Ha, cette « littérature », combien de fois au cours de
la journée on fera appel à elle pour se rassurer et renforcer le
poids de démonstrations qui risqueraient sinon, de manière trop
flagrante, de ne pas paraitre assez solides !
Dans ces conditions, il
est assez difficile pour le profane d’accorder une crédibilité
quelconque à tous ces débats, très techniques au demeurant, et qui
donnent l’impression que l’on cherche désespérément à
maltraiter les diptères sauver ce qui peut l’être
d’une théorie que l’on sait bancale – comme la fameuse courbe
de Phillips qui « a été très utilisée, mais aussi très
critiquée car elle est basée sur une observation empirique, et il
manque des fondements théoriques » –mais sur
laquelle on se repose, à défaut d’autre chose, pour essayer
d’établir au forceps les liens que l’on imagine exister comme,
par exemple, entre « institutions du marché du travail »

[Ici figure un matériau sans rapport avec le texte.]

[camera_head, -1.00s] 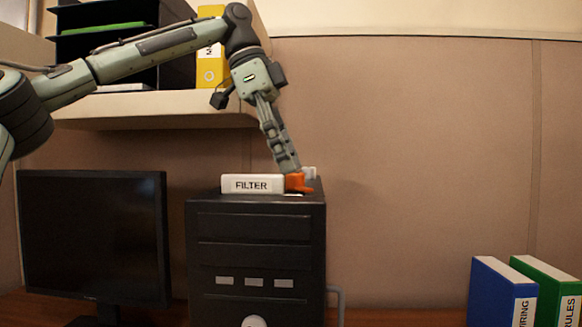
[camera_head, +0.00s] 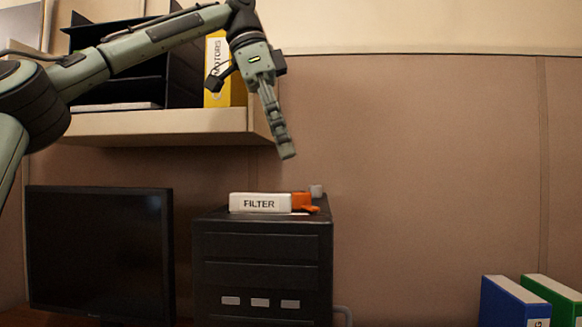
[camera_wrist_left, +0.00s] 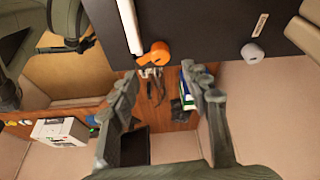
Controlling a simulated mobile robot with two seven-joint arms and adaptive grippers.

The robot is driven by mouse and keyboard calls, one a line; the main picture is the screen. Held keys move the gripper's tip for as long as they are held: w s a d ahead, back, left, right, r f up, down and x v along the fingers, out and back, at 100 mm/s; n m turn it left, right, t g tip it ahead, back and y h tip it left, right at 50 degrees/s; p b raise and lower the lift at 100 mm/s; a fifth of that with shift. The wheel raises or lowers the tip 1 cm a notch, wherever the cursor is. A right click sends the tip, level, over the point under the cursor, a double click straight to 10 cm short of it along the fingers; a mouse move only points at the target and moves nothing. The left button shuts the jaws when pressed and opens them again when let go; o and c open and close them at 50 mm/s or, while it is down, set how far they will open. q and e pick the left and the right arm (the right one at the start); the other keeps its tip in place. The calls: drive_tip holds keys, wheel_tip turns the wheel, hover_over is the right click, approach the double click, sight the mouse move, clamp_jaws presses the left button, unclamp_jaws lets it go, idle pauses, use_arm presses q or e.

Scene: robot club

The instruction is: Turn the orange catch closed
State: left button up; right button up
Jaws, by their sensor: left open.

et « rigidité des salaires ». Aucune conclusion
définitive ne pouvant être formulée, et en dépit des
contradictions flagrantes qui se font jour – par exemple le fait
que « la rigidité des salaires aux Etats-Unis est assez
élevée » malgré « une institution du marché du
travail assez flexible » – on se contente de finir sur
des résultats qu’on essaye de présenter de manière cohérente et
à partir desquels chacun trouvera vraisemblablement à boire et à
manger.
Et j’imagine que c’est comme cela qu’on en arrive à émettre des rapports considérant les soi-disant effets néfastes du salaire minimum alors que le simple bon sens permet de comprendre qu’il faut payer les gens suffisamment pour qu’ils puissent vivre de leur travail !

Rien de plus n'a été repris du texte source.